Many organizations, however, lean on mission statements that are too broad, failing to provide employees with tangible directives for decision-making.
Take a restaurant, for example. Workers adhering to an ambiguous directive like “the customer is always right” may overlook a group of overly loud diners. But, if the primary job is to “offer patrons a relaxing evening,” staff would address the disruptive customers, understanding that such disruptions hamper their ability to fulfill the job for other guests.
Exercise: Innovate Through the Lens of the Job-to-be-Done
Christensen's "Competing Against Luck" equips readers with a framework to discern why certain products excel. To embed this understanding, analyze your own buying behaviors to unveil ways of innovating around specific jobs-to-be-done.

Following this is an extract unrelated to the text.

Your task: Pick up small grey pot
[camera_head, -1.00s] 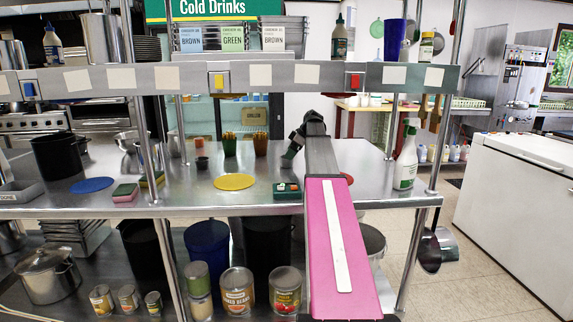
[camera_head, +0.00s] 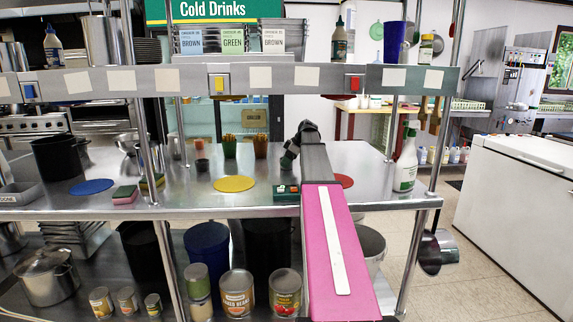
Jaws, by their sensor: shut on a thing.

- Identify Past Purchases: Reflect on a product or service you've recently acquired. Determine the specific job-to-be-done it addresses. The job should strike a balance—distinct enough to steer innovation, yet broad to permit diverse solutions.
E.g., Imagine you recently booked a flight for an overseas family holiday. The airline's job might have been “facilitate a hassle-free journey, ensuring I arrive prepared for quality time with my family.”
- Analyze Buying Influences: Recall your purchasing moment. What were the driving forces or deterrents influencing your decision?
E.g., An attractive fare might have been the allure, but a friend's recent luggage mishap with the same airline could have caused hesitation.
- Innovate Around the Job: For the chosen product or service, brainstorm improvements catering to the job-to-be-done. Delve into both tangible aspects and emotional dimensions tied to the job.
E.g., To reassure travelers', the airline could highlight their impressive baggage handling track record. This counters the innate unease travelers feel entrusting their belongings to others.